Can you transcribe every entry word for word, skipping the images?

**** Records for the exercise

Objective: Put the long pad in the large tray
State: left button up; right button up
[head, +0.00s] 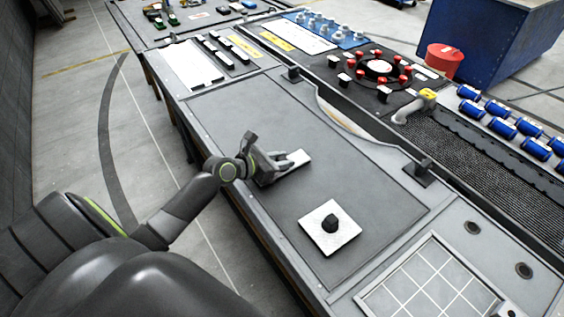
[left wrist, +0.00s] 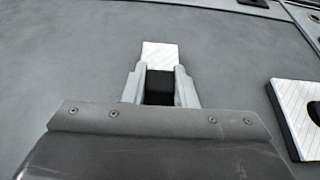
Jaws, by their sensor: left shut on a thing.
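My left gripper (head: 288,164) is shut on the black block-shaped handle of a white pad (head: 299,157), which looks like the long pad. In the left wrist view the black handle (left wrist: 160,86) sits between the two fingers (left wrist: 160,88), and the white pad (left wrist: 160,54) sticks out beyond them. The pad is low over the grey mat; I cannot tell whether it touches. A framed, pale gridded tray (head: 428,284) lies at the bottom right. I cannot tell for sure that it is the large tray. My right gripper is not in view.
A square white pad with a black knob (head: 315,236) lies on the grey mat (head: 235,110), to the right in the left wrist view (left wrist: 299,118). Black brackets (head: 417,174) stand along the mat's far edge. A ring of red knobs (head: 379,69) and blue cylinders (head: 503,128) lie beyond.

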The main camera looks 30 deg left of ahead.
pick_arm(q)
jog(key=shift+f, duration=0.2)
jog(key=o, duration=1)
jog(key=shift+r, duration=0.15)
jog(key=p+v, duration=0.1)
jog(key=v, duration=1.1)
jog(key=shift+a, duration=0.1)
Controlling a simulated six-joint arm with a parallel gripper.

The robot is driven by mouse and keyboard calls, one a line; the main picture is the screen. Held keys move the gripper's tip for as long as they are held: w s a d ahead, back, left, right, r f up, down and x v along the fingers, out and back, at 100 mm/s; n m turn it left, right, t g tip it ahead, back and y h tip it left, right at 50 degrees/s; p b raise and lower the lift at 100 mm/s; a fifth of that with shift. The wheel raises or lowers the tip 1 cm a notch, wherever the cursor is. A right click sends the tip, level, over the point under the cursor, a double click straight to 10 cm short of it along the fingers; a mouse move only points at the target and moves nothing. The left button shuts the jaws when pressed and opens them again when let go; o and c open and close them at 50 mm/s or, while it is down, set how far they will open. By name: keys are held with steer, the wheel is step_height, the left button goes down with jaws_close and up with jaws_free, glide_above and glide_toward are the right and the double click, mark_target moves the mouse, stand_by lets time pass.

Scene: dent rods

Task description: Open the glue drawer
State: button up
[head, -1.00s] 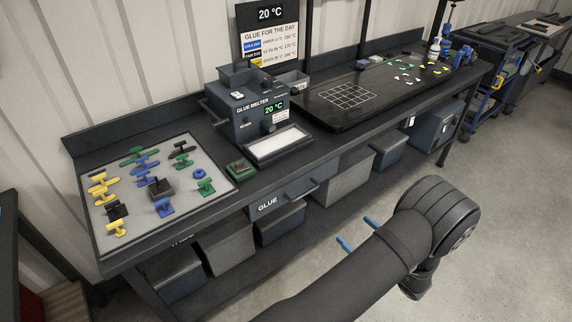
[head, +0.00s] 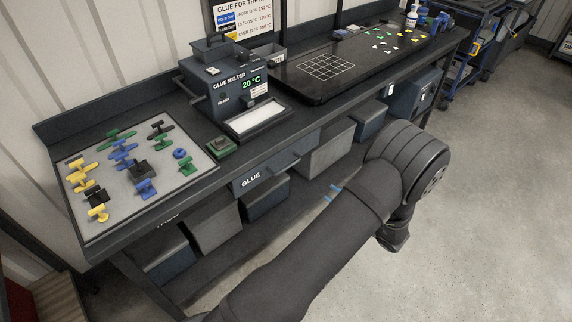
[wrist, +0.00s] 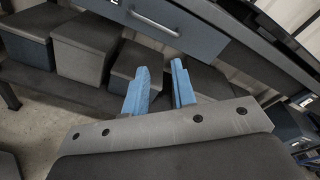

********

■ Result of the exercise ■
Objective: Put the long pad in the large tray
State: left button up; right button up
[head, +0.00s] 
[left wrist, +0.00s] 
Jaws, by their sensor: left shut on a thing.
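My left gripper (head: 288,164) is shut on the black block-shaped handle of a white pad (head: 299,157), which looks like the long pad. In the left wrist view the black handle (left wrist: 160,86) sits between the two fingers (left wrist: 160,88), and the white pad (left wrist: 160,54) sticks out beyond them. The pad is low over the grey mat; I cannot tell whether it touches. A framed, pale gridded tray (head: 428,284) lies at the bottom right. I cannot tell for sure that it is the large tray. My right gripper is not in view.
A square white pad with a black knob (head: 315,236) lies on the grey mat (head: 235,110), to the right in the left wrist view (left wrist: 299,118). Black brackets (head: 417,174) stand along the mat's far edge. A ring of red knobs (head: 379,69) and blue cylinders (head: 503,128) lie beyond.

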The main camera looks 30 deg left of ahead.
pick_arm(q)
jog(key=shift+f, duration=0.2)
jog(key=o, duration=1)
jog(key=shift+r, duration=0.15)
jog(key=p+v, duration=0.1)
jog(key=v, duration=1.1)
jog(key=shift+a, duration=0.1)
Controlling a simulated six-joint arm with a parallel gripper.

The robot is driven by mouse and keyboard calls, one a line; the main picture is the screen. Held keys move the gripper's tip for as long as they are held: w s a d ahead, back, left, right, r f up, down and x v along the fingers, out and back, at 100 mm/s; n m turn it left, right, t g tip it ahead, back and y h tip it left, right at 50 degrees/s; p b raise and lower the lift at 100 mm/s; a fifth of that with shift. The wheel raises or lowers the tip 1 cm a notch, wherever the cursor is. A right click sends the tip, level, over the point under the cursor, a double click straight to 10 cm short of it along the fingers; a mouse move only points at the target and moves nothing. The left button shuts the jaws when pressed and opens them again when let go; o and c open and close them at 50 mm/s or, while it is down, set how far they will open. By name: keys are held with steer, the wheel is step_height, the left button goes down with jaws_close and up with jaws_free, glide_above and glide_toward are the right and the double click, mark_target moves the mouse, stand_by lets time pass.

Scene: dent rods

Task description: Open the glue drawer
State: button up
[head, -1.00s] 
[head, +0.00s] 
[wrist, +0.00s] 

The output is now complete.